Séries TV e RPGs, a dura duração da ilusão das experiências

Esta semana escrevi na Eurogamer a propósito das memórias que guardamos das experiências que vivemos, A Memória da Experiência. Não é algo que eu tenha investigado, antes me baseio no excelente trabalho da dupla Daniel Kahneman e Amos Tversky. Mas se tinha sido interessante a descoberta destes estudos, foi ainda mais interessante este fim-de-semana a coincidência que se deu com o relato de experiências distintas por parte de dois amigos no Facebook, um sobre as Séries de TV e outro sobre os RPGs. A eles digo apenas, leiam o artigo que escrevi, e se puderem deixem nos comentários as vossas memórias.

Tiago Sousa 27.04.2013: "Finally finished watching Lost series - was great but that's it, not watching more series without a begin/end on same freakin episode - too much addictive/time waste ^_^"

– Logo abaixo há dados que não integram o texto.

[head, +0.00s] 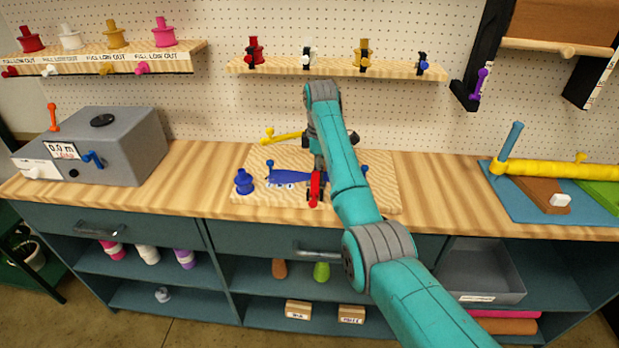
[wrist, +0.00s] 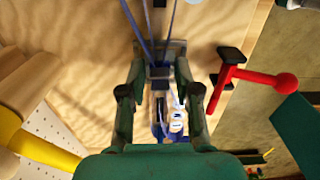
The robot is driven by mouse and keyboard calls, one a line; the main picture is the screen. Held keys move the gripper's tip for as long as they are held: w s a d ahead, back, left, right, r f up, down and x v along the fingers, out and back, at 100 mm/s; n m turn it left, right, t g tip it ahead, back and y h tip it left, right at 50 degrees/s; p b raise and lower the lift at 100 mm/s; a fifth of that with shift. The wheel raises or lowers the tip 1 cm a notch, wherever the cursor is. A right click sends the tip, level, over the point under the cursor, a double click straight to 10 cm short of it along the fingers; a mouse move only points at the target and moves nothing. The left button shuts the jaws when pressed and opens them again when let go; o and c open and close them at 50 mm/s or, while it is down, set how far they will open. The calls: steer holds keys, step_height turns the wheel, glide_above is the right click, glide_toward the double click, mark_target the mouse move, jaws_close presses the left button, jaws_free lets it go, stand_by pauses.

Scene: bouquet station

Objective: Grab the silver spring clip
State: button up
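My gripper (wrist: 160,72) is low over the wooden board, pointing down. In the wrist view its two fingers stand apart with a gap between them. A small grey-silver piece (wrist: 160,73) shows between the fingers, with blue strands running up from it; I cannot tell whether it is the silver spring clip or whether the fingers touch it. White and blue parts show behind it. In the head view my arm hides most of this spot. A small whitish item with black parts (head: 308,54) stands on the wall shelf; its type is too small to tell.
A red-handled tool with black ends (wrist: 255,77) is close to the right of my fingers. A grey machine (head: 110,145) stands left. The bench between it and the board is clear.

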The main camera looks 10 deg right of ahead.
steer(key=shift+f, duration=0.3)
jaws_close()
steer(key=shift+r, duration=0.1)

Luis Melo 29.04.2013: "How can you gamers play so many games a year? I just got back to Dark Souls (finally got it for PS3) and a whole week just flashed before my eyes. I'm not going to touch any games for several months after this. Not kidding."
Achei muito interessante ler os comentários ao artigo que fiz para a Eurogamer, ver como os jogadores desesperadamente tentam demonstrar que estou errado. Totalmente ao contrário daquilo que é aqui dito pelo Tiago e pelo Luís, que tiveram um momento de lucidez racional no final das suas experiências. Muito do discurso presente nas caixas de comentários, encaixa numa inversão daquilo que Kahneman define como a "ilusão cognitiva". Ou seja, a nossa mente lembra apenas o pico mais intenso, e o final das experiências, mas nós queremos acreditar que não. Queremos acreditar que vale a pena investir todo aquele tempo, passar por todas aquelas experiências menores mas durante mais tempo, porque elas racionalizadas como um cálculo somatório representariam mais prazer do que aquele que verdadeiramente a nossa memória preserva de cada experiência.